MAY the name of PITT, CONWAY, and BARRE, with others, out good friends, be for ever precious; and their memory perpetuated, not only by public monuments, but unfading virtue.
MAY the present Ministry be long established, and bountifully rewarded, for their noble and bold stand for Liberty: and every patriotic heart thrive under their benign influence! and the whole nation rejoice and be thankful for the blessings of the present day.
Ult. Let us all be very careful that our conduct be becoming our occasions. That God and our friends, be duly regarded, and nothing in our whole department that shall look like insult, or self-sufficiency.
[Page]HAVE we been enabled to conduct with fortitude and prudence, in a dangerous and difficult day?
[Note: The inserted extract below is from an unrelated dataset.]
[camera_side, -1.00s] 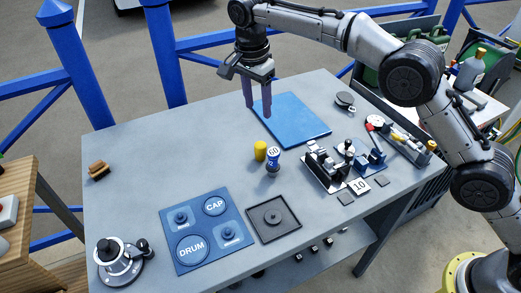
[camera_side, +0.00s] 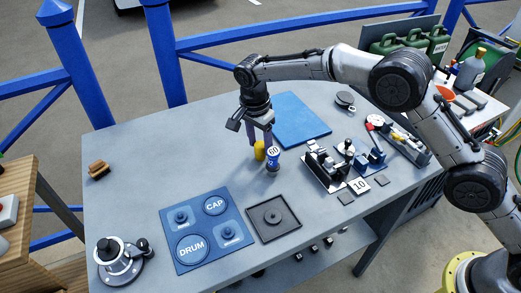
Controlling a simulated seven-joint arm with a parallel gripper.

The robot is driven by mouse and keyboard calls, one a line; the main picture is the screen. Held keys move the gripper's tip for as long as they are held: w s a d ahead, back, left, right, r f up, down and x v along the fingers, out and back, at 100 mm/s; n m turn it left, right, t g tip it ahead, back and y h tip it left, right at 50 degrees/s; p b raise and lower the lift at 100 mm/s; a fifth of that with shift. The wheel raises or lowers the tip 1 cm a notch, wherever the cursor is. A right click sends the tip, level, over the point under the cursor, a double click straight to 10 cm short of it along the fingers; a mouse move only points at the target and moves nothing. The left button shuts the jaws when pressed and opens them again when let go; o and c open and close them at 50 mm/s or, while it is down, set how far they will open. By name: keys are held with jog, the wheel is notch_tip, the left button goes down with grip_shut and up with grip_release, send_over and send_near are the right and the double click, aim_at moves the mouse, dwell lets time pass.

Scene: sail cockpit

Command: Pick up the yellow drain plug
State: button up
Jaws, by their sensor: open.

Let God have the glory, while we enjoy the comfort!
AND as the hand of God was very visible, in begetting a zeal for liberty, in all persons of every denomination; and however different our sentiments may be in other things, yet universally agreed in this: May the same over-ruling power be as conspicuous in begetting a universal spirit of loyalty and thankfulness, and sincere returns for the favours received.—Let us conclude with the benediction of that man after God's own heart. 1 Chron. 29. 10—13. Blessed be thou Lord God of our fathers for-ever and ever: Thine, O Lord, is the greatness, and the power, and the glory, and the victory, and the majesty: for all that is in the heaven and in the earth, is thine; thine is the kingdom, O Lord, and thou art exalted as head above all.—In thine hand is power and might, and in thine hand it is to make great, and to give strength unto all. Now therefore, our God, we thank thee, and praise thy glorious name.